▸ **What to work on**
Report back each line of the records that contains the string "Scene".
----------------
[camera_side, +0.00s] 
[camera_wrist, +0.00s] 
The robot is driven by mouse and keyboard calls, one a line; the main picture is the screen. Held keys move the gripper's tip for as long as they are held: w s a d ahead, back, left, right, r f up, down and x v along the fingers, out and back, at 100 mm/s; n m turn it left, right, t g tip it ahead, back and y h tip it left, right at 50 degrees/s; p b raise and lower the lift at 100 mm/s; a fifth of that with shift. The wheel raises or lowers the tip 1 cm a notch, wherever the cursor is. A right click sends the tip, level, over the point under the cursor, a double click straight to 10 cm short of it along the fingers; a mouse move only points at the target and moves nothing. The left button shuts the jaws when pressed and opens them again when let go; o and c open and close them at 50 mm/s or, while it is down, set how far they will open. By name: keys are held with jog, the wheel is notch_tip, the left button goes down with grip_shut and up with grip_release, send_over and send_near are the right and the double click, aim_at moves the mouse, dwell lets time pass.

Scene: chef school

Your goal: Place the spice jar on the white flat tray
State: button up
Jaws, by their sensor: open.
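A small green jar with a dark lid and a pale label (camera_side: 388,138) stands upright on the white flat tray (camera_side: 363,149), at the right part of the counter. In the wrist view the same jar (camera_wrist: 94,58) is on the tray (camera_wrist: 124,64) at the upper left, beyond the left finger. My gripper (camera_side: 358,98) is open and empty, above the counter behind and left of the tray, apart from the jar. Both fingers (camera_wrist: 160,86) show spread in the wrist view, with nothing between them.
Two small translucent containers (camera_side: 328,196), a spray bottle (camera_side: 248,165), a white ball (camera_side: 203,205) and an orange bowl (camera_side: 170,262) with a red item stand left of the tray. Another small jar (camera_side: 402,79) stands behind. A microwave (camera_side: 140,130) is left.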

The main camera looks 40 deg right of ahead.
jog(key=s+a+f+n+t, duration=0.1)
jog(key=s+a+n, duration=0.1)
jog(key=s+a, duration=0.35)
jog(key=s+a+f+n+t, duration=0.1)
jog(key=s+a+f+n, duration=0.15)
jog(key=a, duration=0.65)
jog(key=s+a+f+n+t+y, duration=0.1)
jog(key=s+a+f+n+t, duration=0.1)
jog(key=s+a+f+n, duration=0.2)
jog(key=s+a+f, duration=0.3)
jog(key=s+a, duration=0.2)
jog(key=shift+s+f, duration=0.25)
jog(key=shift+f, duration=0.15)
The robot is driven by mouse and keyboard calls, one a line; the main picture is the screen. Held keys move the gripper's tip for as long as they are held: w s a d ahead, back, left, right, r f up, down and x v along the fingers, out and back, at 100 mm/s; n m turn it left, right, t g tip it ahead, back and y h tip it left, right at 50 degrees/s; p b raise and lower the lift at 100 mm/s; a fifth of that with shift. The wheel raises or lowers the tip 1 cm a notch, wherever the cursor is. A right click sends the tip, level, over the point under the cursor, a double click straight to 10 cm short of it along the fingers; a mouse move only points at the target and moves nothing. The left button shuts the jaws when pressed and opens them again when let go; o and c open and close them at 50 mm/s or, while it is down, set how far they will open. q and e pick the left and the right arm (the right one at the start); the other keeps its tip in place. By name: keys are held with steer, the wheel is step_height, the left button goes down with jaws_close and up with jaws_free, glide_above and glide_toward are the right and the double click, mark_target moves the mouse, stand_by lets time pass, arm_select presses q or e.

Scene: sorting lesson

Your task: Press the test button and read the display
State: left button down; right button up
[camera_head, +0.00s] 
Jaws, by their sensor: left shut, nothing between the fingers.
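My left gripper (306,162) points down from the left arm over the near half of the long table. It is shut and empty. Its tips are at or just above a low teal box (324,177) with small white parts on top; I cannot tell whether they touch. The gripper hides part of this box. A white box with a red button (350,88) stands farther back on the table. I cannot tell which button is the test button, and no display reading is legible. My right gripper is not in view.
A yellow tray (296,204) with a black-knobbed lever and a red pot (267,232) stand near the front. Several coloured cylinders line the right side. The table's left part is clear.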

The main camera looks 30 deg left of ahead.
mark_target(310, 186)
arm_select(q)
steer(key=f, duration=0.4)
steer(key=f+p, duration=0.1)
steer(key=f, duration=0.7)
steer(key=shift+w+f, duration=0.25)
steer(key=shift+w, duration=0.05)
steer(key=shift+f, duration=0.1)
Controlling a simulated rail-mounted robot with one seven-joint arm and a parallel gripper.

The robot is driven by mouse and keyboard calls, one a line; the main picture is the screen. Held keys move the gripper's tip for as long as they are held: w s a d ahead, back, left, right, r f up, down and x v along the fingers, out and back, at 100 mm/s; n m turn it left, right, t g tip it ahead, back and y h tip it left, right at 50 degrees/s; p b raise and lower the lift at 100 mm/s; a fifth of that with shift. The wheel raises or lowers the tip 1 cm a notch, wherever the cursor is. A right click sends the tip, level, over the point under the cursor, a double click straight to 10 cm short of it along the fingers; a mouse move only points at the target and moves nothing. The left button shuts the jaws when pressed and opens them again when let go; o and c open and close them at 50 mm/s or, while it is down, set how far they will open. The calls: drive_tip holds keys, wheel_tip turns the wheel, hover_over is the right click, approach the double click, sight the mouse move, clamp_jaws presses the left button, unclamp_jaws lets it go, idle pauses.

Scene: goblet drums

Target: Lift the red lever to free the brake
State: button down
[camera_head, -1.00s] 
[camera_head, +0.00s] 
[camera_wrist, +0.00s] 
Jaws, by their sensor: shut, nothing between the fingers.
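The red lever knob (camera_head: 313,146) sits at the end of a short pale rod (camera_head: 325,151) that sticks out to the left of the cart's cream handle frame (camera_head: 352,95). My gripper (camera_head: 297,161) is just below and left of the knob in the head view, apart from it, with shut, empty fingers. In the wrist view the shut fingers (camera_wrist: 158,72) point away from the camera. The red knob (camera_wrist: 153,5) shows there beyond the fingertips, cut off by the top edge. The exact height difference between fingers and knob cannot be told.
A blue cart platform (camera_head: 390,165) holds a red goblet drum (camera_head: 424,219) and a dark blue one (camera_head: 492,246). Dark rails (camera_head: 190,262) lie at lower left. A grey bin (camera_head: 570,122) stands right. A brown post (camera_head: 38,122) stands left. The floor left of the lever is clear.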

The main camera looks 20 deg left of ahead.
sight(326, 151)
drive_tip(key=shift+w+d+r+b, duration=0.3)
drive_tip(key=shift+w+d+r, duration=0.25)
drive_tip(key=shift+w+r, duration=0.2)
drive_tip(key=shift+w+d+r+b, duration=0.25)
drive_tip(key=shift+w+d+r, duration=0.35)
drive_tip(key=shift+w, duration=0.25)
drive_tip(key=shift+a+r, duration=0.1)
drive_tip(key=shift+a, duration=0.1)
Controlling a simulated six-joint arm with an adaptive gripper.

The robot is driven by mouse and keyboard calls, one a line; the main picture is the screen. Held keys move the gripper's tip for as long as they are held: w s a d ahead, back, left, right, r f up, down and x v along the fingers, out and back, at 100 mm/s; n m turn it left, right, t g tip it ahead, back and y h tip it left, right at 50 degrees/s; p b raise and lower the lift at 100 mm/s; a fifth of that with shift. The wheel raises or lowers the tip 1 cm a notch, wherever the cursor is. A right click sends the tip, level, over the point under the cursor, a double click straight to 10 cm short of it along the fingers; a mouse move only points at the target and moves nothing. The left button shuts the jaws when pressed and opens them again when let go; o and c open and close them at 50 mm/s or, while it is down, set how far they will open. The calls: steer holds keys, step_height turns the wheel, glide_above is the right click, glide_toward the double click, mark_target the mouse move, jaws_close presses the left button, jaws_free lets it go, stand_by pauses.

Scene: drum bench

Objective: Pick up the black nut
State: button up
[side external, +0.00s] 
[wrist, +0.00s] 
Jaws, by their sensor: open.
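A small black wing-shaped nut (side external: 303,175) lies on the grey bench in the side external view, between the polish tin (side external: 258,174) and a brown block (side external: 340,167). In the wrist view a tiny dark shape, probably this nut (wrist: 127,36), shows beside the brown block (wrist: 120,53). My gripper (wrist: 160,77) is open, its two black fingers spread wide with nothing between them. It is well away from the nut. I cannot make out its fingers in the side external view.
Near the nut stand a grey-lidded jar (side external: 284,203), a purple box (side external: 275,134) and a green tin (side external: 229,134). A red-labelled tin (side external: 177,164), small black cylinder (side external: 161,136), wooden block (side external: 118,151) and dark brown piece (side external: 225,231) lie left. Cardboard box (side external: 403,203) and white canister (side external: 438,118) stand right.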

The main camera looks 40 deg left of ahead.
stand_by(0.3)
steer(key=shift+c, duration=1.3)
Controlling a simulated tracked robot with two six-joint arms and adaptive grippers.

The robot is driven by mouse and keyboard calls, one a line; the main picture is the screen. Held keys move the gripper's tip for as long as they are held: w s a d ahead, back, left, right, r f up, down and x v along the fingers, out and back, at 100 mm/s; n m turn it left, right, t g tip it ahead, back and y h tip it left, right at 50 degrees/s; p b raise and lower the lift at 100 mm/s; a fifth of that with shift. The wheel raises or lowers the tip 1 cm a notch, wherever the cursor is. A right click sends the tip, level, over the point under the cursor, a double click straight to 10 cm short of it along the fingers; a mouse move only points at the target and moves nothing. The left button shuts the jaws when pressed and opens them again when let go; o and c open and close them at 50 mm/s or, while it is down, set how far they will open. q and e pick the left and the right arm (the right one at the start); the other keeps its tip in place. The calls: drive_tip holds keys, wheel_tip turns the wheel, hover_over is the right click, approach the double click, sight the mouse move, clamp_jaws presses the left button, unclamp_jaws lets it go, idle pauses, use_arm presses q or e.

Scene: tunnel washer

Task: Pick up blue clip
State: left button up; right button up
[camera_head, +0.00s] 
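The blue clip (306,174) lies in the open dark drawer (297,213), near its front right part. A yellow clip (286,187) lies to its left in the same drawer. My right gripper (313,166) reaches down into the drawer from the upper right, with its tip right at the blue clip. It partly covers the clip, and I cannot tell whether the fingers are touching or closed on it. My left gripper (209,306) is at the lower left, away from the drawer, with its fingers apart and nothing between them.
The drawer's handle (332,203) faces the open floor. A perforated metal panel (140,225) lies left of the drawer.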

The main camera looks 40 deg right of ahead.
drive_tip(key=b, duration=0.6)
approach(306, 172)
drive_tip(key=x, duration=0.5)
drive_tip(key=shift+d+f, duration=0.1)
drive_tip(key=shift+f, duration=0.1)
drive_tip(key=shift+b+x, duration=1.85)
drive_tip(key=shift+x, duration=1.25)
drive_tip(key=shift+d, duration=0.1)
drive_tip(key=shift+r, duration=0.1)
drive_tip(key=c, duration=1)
----------------
▸ **Task response**
Scene: chef school
Scene: sorting lesson
Scene: goblet drums
Scene: drum bench
Scene: tunnel washer

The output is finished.